Conversion factor to convert $35°\text{C}$ to Kelvin is as follows:

  $\begin{array}{c}\text{T}\left(\text{K}\right)=\text{temperature}\text{in}\text{celsius}+273\\ =35°\text{C}+273\\ =308\text{K}\end{array}$

Substitute $125\text{ mL}$ for $V_1$, $294\text{K}$ for $T_1$, and $268\text{K}$ for $T_2$ in equation (1).

  $\begin{array}{c}{V}_2=\left(\frac{\left(125\text{ mL}\right)\left(308\text{K}\right)}{294\text{K}}\right)\left(\frac{1\text{ L}}{{10}^3\text{ mL}}\right)\\ =0.131\text{ L}\end{array}$

Hence final volume of ${\text{CO}}_2$ gas is $0.131\text{ L}$.

(c)

Interpretation Introduction

Interpretation:

Final volume of ${\text{CO}}_2$ gas if temperature is changed from $21.0°\text{C}$ to $1095\text{ K}$ has to be determined.

Concept Introduction:

Refer to part (a).

Answer to Problem 13PE

Final volume of ${\text{CO}}_2$ gas is $0.466\text{ L}$.

Explanation of Solution

Expression to calculate final volume of gas is as follows:

  $V_2=\frac{V_1{T}_2}{T_1}$        (1)

Conversion factor to convert $21.0°\text{C}$ to Kelvin is as follows:

  $\begin{array}{c}\text{T}\left(\text{K}\right)=\text{temperature}\text{in}\text{celsius}+273\\ =21.0°\text{C}+273\\ =294\text{K}\end{array}$

Substitute $125\text{ mL}$ for $V_1$, $294\text{K}$ for $T_1$, and $1095\text{ K}$ for $T_2$ in equation (1).

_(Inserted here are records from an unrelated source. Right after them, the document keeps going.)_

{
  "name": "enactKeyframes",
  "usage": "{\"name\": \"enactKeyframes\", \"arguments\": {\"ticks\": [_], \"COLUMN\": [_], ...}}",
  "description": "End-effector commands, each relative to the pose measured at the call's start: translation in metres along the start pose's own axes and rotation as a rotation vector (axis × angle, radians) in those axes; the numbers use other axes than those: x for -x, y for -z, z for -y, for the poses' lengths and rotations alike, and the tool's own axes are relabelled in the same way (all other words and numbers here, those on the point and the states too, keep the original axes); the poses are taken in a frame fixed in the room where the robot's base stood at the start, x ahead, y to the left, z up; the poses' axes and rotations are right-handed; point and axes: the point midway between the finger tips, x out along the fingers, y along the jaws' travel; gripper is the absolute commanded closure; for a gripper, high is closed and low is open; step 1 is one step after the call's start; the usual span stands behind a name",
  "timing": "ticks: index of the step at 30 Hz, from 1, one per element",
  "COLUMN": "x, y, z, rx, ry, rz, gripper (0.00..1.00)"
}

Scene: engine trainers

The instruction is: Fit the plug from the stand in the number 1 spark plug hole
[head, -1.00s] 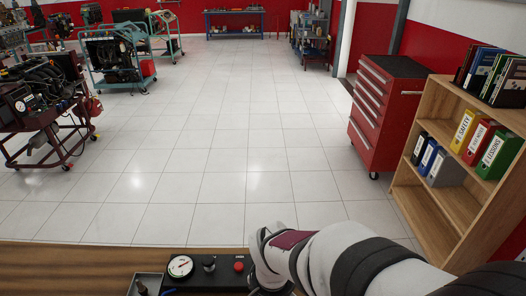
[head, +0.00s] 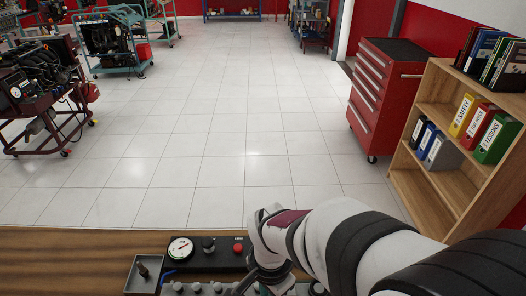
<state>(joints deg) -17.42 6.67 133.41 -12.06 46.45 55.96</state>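My gripper (head: 264,282) hangs from the wrist at the bottom of the head view. Only its dark upper part shows; the fingertips are cut off or hidden, so I cannot tell whether it is open or holds anything. A small dark upright piece (head: 143,271) stands in a shallow grey tray (head: 131,283) left of the gripper; I cannot tell whether it is the plug. A row of round grey tops (head: 197,288) along the bottom edge may belong to the engine trainer. The number 1 hole cannot be made out.
A black panel (head: 221,262) with a gauge (head: 181,248), a black knob and a red button (head: 238,248) lies between tray and gripper. The wooden bench top (head: 70,262) is clear at left. Beyond are a red tool cabinet (head: 385,95), a shelf (head: 440,180) and engine carts.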

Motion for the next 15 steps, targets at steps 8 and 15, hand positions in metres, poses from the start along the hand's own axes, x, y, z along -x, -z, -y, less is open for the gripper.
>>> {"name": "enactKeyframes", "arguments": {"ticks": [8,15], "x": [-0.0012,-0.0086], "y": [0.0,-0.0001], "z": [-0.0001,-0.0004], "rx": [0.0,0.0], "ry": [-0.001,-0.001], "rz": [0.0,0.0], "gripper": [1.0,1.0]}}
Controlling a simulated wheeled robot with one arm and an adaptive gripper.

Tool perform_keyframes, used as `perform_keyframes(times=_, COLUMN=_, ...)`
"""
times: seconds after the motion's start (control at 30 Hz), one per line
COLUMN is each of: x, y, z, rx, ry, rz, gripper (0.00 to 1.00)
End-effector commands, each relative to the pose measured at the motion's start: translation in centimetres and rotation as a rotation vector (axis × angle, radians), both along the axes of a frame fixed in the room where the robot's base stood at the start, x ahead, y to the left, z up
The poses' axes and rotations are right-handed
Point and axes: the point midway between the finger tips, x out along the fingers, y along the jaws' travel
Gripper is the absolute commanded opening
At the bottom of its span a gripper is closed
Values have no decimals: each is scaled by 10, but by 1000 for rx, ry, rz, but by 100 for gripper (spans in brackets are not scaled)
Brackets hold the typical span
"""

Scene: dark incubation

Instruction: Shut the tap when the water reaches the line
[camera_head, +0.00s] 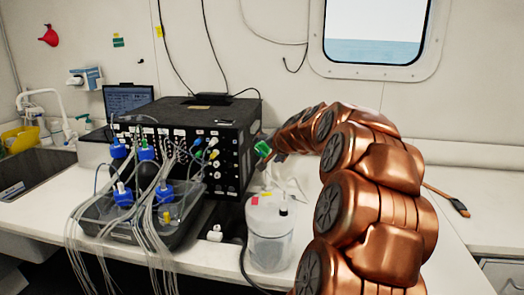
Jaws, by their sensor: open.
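A clear, lidded container (270,241) stands on the counter near the front, with small red and yellow labels and a dark cap on top. Its water level and any line cannot be made out. A small green piece (263,149) shows at the right side of the black box; it may be a tap handle, but I cannot tell. My gripper (273,151), small and dark at the far end of my copper arm, is open beside the green piece. Whether they touch cannot be told. A white faucet (42,98) stands over the sink at the left.
The black box (231,157) with rows of ports stands mid-counter. In front of it a dark tray (128,226) holds blue-capped bottles, with many thin tubes hanging over the counter edge. A brush (459,206) lies at the right.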

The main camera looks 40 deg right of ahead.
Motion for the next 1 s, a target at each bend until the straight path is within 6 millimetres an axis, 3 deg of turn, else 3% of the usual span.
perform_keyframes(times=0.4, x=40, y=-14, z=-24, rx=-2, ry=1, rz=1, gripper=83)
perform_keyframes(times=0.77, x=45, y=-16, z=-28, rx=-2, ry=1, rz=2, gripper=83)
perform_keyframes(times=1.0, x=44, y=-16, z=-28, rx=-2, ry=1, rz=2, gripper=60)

  $\begin{array}{c}{V}_2=\left(\frac{\left(125\text{ mL}\right)\left(1095\text{ K}\right)}{294\text{K}}\right)\left(\frac{1\text{ L}}{{10}^3\text{ mL}}\right)\\ =0.466\text{ L}\end{array}$

Hence final volume of ${\text{CO}}_2$ gas is $0.466\text{ L}$.